Bibliotheksservice-Zentrum (BSZ) Baden-Württemberg // Südwestdeutscher Bibliotheksverbund
Rezension aus: Informationsmittel für Bibliotheken (IFB) 8(2000) 1/4
[ Bestand in K10plus ]
Geschichte der französischen Literatur im Überblick
- 00-1/4-194
-
Geschichte der französischen Literatur im Überblick /
Winfried Engler. - Stuttgart : Reclam, 2000. - 501 S. ; 15
cm. - (Universal-Bibliothek ; 18032). - ISBN 3-15-018032-5
: DM 22.00
- [6081]
Einbändige Literaturgeschichten sind eine äußerst schwierige
Textsorte, zumal wenn man damit allzu viele Bereiche abdecken will.

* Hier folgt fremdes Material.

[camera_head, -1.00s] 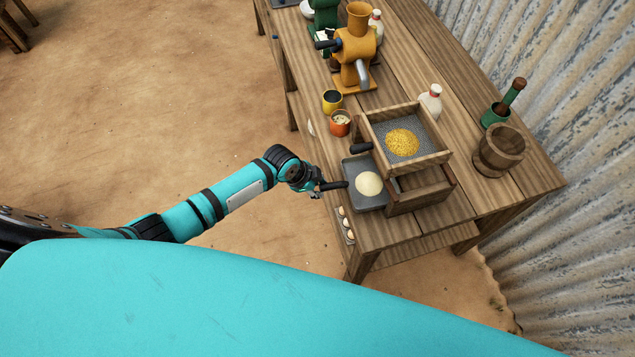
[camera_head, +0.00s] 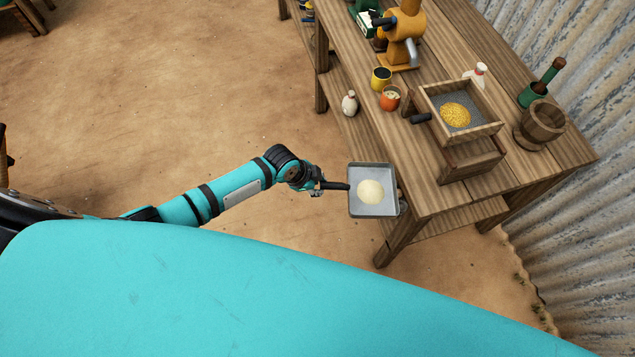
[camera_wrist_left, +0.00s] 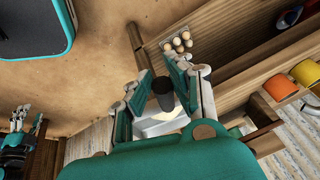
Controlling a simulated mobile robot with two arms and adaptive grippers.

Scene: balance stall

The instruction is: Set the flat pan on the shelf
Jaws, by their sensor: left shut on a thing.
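The flat pan (camera_head: 360,207) is a grey square tray with a dark handle and a pale round mound of flour or dough on it. It hangs in the air just off the table's left long edge, near the front corner. My left gripper (camera_head: 323,186) is shut on its handle. In the left wrist view the dark handle (camera_wrist_left: 163,92) stands between the teal finger pads. The shelf (camera_head: 352,126) is the wooden board under the tabletop; the pan hides part of it.
On the wooden table (camera_head: 425,192) stand a wooden box holding a sieve of yellow grain (camera_head: 456,116), a mortar (camera_head: 541,124), an orange grinder (camera_head: 405,30) and cups. Eggs (camera_wrist_left: 179,42) show in the wrist view.

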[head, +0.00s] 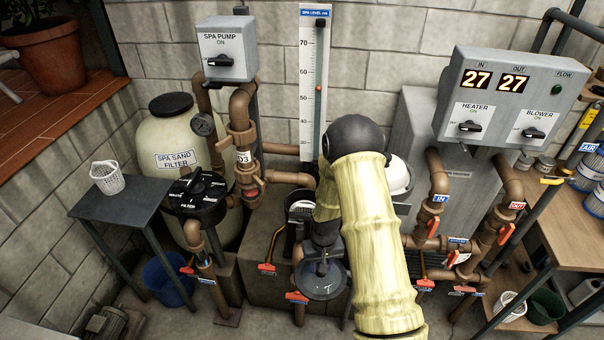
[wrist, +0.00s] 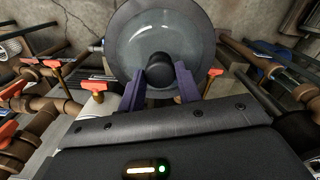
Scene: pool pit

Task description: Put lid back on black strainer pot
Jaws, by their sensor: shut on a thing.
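The round clear lid with a dark rim (head: 318,287) hangs below my gripper (head: 323,264) in the head view. In the wrist view my gripper's two purple fingers (wrist: 160,88) are shut on the lid's black knob (wrist: 158,68), and the lid's clear disc (wrist: 150,25) fills the top middle. The black strainer pot (head: 291,232) stands behind and slightly left of the lid in the head view. Its top is open and a white basket (head: 301,207) shows inside. My arm hides the pot's right side. The lid is apart from the pot, nearer the camera.
Brown pipes with red-orange valve handles (head: 266,267) surround the pot. A sand filter (head: 172,140) and a small dark table (head: 122,200) with a white basket (head: 107,177) stand at left. A grey heater box (head: 440,130) and a wooden bench (head: 560,215) stand at right.

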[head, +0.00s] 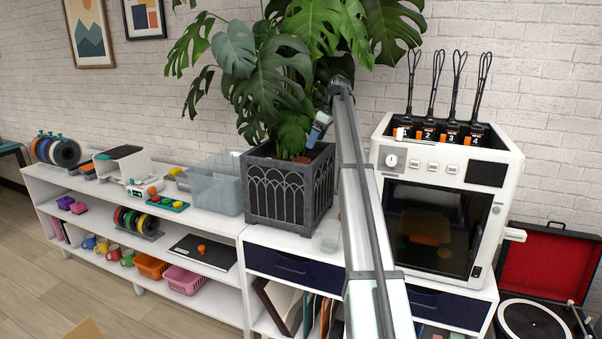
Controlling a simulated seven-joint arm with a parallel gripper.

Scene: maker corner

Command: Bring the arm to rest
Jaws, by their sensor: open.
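My arm reaches from the bottom of the head view up and away, in front of the plant and left of the white printer. At its far end my gripper (314,142) hangs down and tilts a little left. It is open, and I see nothing held in it. It appears over or in front of the dark grey planter (275,190), close to the lower leaves. Its fingertips are small and hard to make out against the plant.
A large leafy plant (262,75) surrounds the arm's end. The white printer (445,165) stands close on the right, with black looped cables on top. A clear bin (216,184) stands left of the planter. An open red-lined turntable case (548,270) is far right.

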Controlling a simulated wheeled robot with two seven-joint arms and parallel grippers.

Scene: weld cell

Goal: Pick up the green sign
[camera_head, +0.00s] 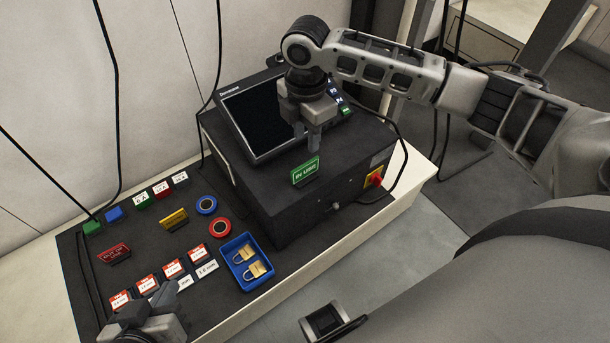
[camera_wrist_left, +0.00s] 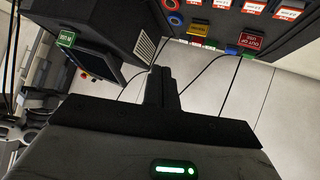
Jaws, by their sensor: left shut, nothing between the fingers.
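The green sign (camera_head: 306,170) reads "IN USE" and stands upright on top of the black box, in front of the screen. It also shows at the upper left of the left wrist view (camera_wrist_left: 66,40). My right gripper (camera_head: 309,146) points down just above and behind the sign, apart from it as far as I can tell. Its finger gap is unclear. My left gripper (camera_head: 162,298) is low at the left, over the near end of the bench; in the left wrist view its fingers (camera_wrist_left: 160,85) are together and empty.
The black box (camera_head: 346,190) carries a tilted screen (camera_head: 262,118) and a red-yellow switch (camera_head: 375,181). The bench holds a blue tray (camera_head: 233,245) with brass padlocks, a red sign (camera_head: 114,252), a yellow sign (camera_head: 174,218), two rings and several labelled tags.

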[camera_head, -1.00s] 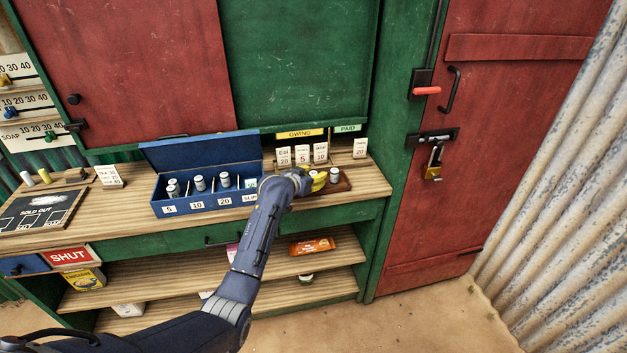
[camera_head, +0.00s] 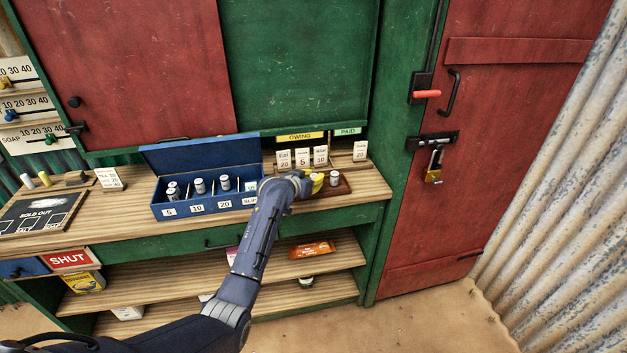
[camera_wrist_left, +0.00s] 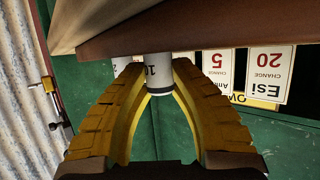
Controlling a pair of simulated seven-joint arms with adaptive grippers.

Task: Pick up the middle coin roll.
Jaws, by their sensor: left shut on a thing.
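My left gripper (camera_head: 316,182), with yellow fingers, is low over the small brown tray (camera_head: 345,187) on the counter's right. In the left wrist view, which is upside down, its fingers are shut on a white coin roll marked 10 (camera_wrist_left: 158,72), one on each side. The roll is upright with its lower end by the tray; I cannot tell whether it touches. The gripper hides the tray's left part. My right gripper is not in view.
Several name cards (camera_head: 302,158) stand close behind the tray, with a separate card (camera_head: 360,151) to the right. An open blue cash box (camera_head: 205,203) holding several rolls stands left of my gripper. The counter's front edge is close below.

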Der Reclam-Verlag hat bereits eine Geschichte der spanischen Literatur
im Überblick[1] vorgelegt und wagt sich jetzt mit einer französischen
auf den Markt, die in Anbetracht des Umfangs und der Bedeutung der
französischen Literatur eine besondere Herausforderung darstellt: "Der
Band macht den Leser rasch und präzise mit den Grundzügen der
französischen Literaturgeschichte vertraut. Seine Charakteristika:
besondere Übersichtlichkeit der Darstellung; stichwortartig
konzentrierte Artikel zu Epochen, literarischen Gattungen,
repräsentativen Schriftstellern und zentralen Werken; Textproben mit /
in Übersetzung zur Veranschaulichung; kritisch ausgewählte
bibliographische Angaben zum Selbststudium" (Rückenumschlag). Der
Verfasser eines solchen Werks hat vor allem mit zwei Schwierigkeiten
zu kämpfen: der Auswahl der zu behandelnden Autoren und der Gewichtung
der einzelnen Werke. Vollständigkeit gilt (warum eigentlich?) als
hohes Ziel, ist aber nie zu erreichen und auch nicht sinnvoll. Als
Publikum kommen für solche Manuale vor allem Schüler der
Leistungskurse, Studenten jeder Ausbildungsstufe, die sich schnell
informieren wollen, meist allerdings vor Zwischen- und
Abschlußprüfungen, sowie Interessenten anderer Bereiche (z.B.
Bibliothekare, Französischlehrer oder Lehrer anderer Fächer usw.) in
Frage. Winfried Engler, Ordinarius an der Freien Universität Berlin,
ist ein ausgewiesener Fachmann auf dem Gebiet übersichtlicher
Vermittlung der französischen Literatur, denn er ist u.a. der
Verfasser eines nützlichen und zuverlässigen Lexikons der
französischen Literatur,[2] das inzwischen in der dritten Auflage (1994)
erschienen ist. Der vorliegende Überblick ist jedoch aus verschiedenen
Gründen nicht ganz so gelungen wie dieser Band. Zwar versucht Engler
bei jeder behandelten Epoche (Mittelalter, Renaissance, 17., 18., 19.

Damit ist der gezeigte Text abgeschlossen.